2 | Regulatory complexity
The Small Business Roundtable strongly supports the government’s regulatory reform program. The roundtable developed the Small Business Lens, which was incorporated into the government’s regulatory checklist in 2007 to ensure the potential impact of new regulations on small business is considered. The roundtable commends the government for its success in achieving a 42 per cent reduction in regulatory requirements since 2001. However, despite this success, many small businesses have yet to feel the effects of this regulatory reduction.
To help the provincial government with its regulatory reform program and ensure it achieves real, on-the-ground results for small business, the roundtable has established a regulatory reform subcommittee. The subcommittee is working collaboratively with government to identify opportunities for improving B.C.’s regulatory environment by streamlining services and reducing red tape. Also, during small business consultations throughout the province, business owners are now being asked to identify particular regulations that create the greatest difficulties. This will help government focus its efforts on regulatory reforms with the greatest potential to help small business owners.
Straightforward forms initiative
The Province has started work to transform government forms and business processes to make them more citizen-centred and to make better use of technology. The goal is to save both time and money for small businesses.
Improved trade and labour mobility
The British Columbia-Alberta Trade, Investment and Labour Mobility Agreement (TILMA), fully implemented in April 2009, removes barriers to doing businesses between the two provinces. This gives businesses greater opportunities to grow and compete outside of British Columbia, and the cost savings from reduced barriers to be reinvested or passed on to consumers. TILMA also benefits investors, businesses, workers and consumers through increased choice and opportunities. The recently signed New West Partnership builds on this work by creating a barrier-free trade and investment market among B.C., Alberta and Saskatchewan.
3 | Competitive tax environment
A competitive tax system that reduces taxes and improves British Columbia’s profile for trade and investment is imperative for the growth and prosperity of the province. Since 2001, the B.C. government has taken important steps to improve the tax system by reducing personal and corporate income taxes and eliminating corporate capital taxes.
The small business income tax rate has been cut by 44 per cent, resulting in small business savings of more than $400 million a year. By April 2012, the tax will be eliminated entirely.
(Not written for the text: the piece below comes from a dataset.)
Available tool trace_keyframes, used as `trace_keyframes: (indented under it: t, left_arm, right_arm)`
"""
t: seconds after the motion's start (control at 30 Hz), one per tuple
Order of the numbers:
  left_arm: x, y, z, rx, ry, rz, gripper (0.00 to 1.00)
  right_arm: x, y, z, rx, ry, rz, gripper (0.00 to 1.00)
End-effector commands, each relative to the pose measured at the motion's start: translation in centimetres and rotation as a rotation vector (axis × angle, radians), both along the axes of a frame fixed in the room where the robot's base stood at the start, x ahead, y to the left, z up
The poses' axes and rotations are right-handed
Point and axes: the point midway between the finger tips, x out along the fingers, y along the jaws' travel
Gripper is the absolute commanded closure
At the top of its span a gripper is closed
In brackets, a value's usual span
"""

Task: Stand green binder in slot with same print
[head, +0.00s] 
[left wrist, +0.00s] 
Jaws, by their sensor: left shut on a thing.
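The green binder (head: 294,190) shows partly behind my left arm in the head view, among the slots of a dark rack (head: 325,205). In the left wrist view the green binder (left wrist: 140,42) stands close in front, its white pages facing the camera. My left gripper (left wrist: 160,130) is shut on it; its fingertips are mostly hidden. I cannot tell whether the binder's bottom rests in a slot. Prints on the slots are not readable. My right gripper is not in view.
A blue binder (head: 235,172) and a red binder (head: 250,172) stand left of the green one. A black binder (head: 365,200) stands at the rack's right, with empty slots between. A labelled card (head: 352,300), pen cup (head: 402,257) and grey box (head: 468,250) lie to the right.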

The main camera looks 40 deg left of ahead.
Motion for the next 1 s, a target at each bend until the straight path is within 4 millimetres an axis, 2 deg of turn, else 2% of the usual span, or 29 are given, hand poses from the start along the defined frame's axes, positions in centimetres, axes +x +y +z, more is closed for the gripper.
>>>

The threshold for small business income tax has also been raised to $500,000, the highest threshold in Canada, saving small business another $20 million each year.
The implementation of the harmonized sales tax (HST) is another measure that reduces cost and complexity for small business and furthers the economic competitiveness of the province.
With the HST, businesses now only have to remit one tax form rather than two, reducing the tax complexity and saving business an estimated $150 million annually in administrative costs. In addition, businesses no longer pay tax on goods and services acquired to run their business, such as vehicles, utilities, and office supplies. Overall, it is estimated that the HST will lower business costs by about $2 billion, savings that can be used to lower selling prices or reinvest in the business. Given that 98 per cent of businesses in the province are small business, much of these savings will be realized by small business owners.
In the 2009 Annual Report to Government, the roundtable stated that although the transition to the HST would pose difficulties to certain industries, there were some encouraging solutions being developed to address concerns. We are pleased that the government has introduced mitigation measures for industries like tourism and home construction that were affected by the HST.
It is unfortunate the government did not provide clear, timely information on the implications of HST at the time it was announced. This generated widespread misinformation and misunderstanding, even among those small business owners who will clearly benefit from HST. Although the HST information available today has improved considerably, it is difficult to counter the misinformation once it is in the public realm. In the future, government should ensure that such major policy shifts are accompanied by clear information so businesses and individuals have the information they need to fully understand the reasons for the change, and the benefits these changes will have for them.